* [Provided data]:
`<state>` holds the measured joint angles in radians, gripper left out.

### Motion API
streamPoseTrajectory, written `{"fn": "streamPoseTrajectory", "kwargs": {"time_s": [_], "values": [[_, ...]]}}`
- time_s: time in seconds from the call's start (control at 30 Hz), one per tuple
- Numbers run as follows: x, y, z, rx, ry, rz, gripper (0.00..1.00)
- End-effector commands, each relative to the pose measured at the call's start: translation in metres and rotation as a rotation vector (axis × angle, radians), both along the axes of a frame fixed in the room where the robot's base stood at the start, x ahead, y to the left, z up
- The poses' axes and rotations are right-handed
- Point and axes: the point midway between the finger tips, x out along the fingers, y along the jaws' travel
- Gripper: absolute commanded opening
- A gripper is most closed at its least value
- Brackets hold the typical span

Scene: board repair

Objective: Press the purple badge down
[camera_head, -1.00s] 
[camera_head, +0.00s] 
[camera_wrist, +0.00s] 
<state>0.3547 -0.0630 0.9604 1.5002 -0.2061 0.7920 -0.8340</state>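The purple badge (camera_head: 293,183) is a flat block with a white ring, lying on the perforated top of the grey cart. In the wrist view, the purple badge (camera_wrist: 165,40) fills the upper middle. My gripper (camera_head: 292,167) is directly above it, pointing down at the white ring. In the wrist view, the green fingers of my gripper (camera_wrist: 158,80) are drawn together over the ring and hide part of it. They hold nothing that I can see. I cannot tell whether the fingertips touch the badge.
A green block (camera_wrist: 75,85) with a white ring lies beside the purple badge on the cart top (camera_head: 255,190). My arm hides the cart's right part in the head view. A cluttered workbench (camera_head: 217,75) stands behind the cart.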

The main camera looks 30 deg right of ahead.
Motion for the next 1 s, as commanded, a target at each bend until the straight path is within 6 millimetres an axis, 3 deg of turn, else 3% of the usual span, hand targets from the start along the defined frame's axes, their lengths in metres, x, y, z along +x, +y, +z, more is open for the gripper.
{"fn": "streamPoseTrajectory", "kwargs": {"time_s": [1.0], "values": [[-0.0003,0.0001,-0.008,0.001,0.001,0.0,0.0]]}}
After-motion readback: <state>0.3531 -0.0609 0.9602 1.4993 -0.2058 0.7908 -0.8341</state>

* [Directive]:
Restate the whole listing exactly.

* [Solution to this problem]:
`<state>` holds the measured joint angles in radians, gripper left out.

### Motion API
streamPoseTrajectory, written `{"fn": "streamPoseTrajectory", "kwargs": {"time_s": [_], "values": [[_, ...]]}}`
- time_s: time in seconds from the call's start (control at 30 Hz), one per tuple
- Numbers run as follows: x, y, z, rx, ry, rz, gripper (0.00..1.00)
- End-effector commands, each relative to the pose measured at the call's start: translation in metres and rotation as a rotation vector (axis × angle, radians), both along the axes of a frame fixed in the room where the robot's base stood at the start, x ahead, y to the left, z up
- The poses' axes and rotations are right-handed
- Point and axes: the point midway between the finger tips, x out along the fingers, y along the jaws' travel
- Gripper: absolute commanded opening
- A gripper is most closed at its least value
- Brackets hold the typical span

Scene: board repair

Objective: Press the purple badge down
[camera_head, -1.00s] 
[camera_head, +0.00s] 
[camera_wrist, +0.00s] 
<state>0.3547 -0.0630 0.9604 1.5002 -0.2061 0.7920 -0.8340</state>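The purple badge (camera_head: 293,183) is a flat block with a white ring, lying on the perforated top of the grey cart. In the wrist view, the purple badge (camera_wrist: 165,40) fills the upper middle. My gripper (camera_head: 292,167) is directly above it, pointing down at the white ring. In the wrist view, the green fingers of my gripper (camera_wrist: 158,80) are drawn together over the ring and hide part of it. They hold nothing that I can see. I cannot tell whether the fingertips touch the badge.
A green block (camera_wrist: 75,85) with a white ring lies beside the purple badge on the cart top (camera_head: 255,190). My arm hides the cart's right part in the head view. A cluttered workbench (camera_head: 217,75) stands behind the cart.

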The main camera looks 30 deg right of ahead.
Motion for the next 1 s, as commanded, a target at each bend until the straight path is within 6 millimetres an axis, 3 deg of turn, else 3% of the usual span, hand targets from the start along the defined frame's axes, their lengths in metres, x, y, z along +x, +y, +z, more is open for the gripper.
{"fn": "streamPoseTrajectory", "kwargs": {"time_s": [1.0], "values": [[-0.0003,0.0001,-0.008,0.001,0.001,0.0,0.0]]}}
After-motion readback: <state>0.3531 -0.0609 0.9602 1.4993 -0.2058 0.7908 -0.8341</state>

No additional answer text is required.